Return all lines from the listing below in which the string "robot" occurs.

## PROVIDED DATA:
⟨

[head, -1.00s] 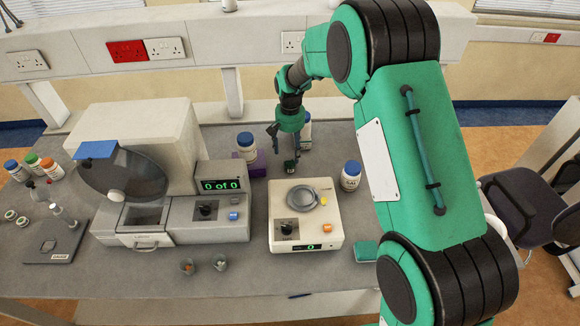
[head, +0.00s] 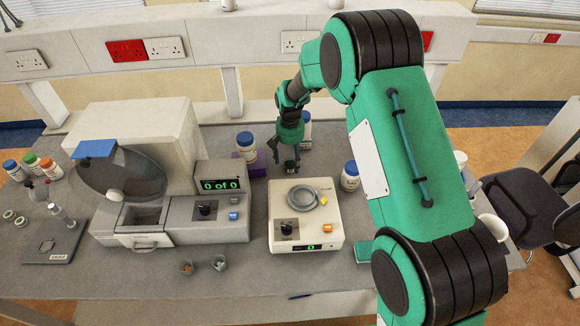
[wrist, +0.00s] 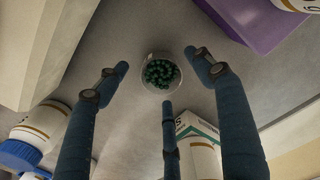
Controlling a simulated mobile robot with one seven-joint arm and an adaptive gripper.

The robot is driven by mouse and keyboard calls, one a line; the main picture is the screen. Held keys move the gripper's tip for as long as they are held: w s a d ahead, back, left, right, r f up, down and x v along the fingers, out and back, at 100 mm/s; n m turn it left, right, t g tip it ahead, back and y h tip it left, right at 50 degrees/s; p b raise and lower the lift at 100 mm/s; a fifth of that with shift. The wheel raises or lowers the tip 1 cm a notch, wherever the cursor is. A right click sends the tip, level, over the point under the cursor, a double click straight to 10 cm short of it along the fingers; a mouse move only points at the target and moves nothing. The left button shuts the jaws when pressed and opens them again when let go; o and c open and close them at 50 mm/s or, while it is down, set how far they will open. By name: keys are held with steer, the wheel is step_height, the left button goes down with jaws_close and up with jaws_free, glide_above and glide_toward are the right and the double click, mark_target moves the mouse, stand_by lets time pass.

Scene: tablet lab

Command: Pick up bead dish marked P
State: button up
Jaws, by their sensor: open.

⟩

## EXERCISE OUTPUT:
Controlling a simulated mobile robot with one seven-joint arm and an adaptive gripper.
The robot is driven by mouse and keyboard calls, one a line; the main picture is the screen. Held keys move the gripper's tip for as long as they are held: w s a d ahead, back, left, right, r f up, down and x v along the fingers, out and back, at 100 mm/s; n m turn it left, right, t g tip it ahead, back and y h tip it left, right at 50 degrees/s; p b raise and lower the lift at 100 mm/s; a fifth of that with shift. The wheel raises or lowers the tip 1 cm a notch, wherever the cursor is. A right click sends the tip, level, over the point under the cursor, a double click straight to 10 cm short of it along the fingers; a mouse move only points at the target and moves nothing. The left button shuts the jaws when pressed and opens them again when let go; o and c open and close them at 50 mm/s or, while it is down, set how far they will open. By name: keys are held with steer, the wheel is step_height, the left button goes down with jaws_close and up with jaws_free, glide_above and glide_toward are the right and the double click, mark_target moves the mouse, stand_by lets time pass.

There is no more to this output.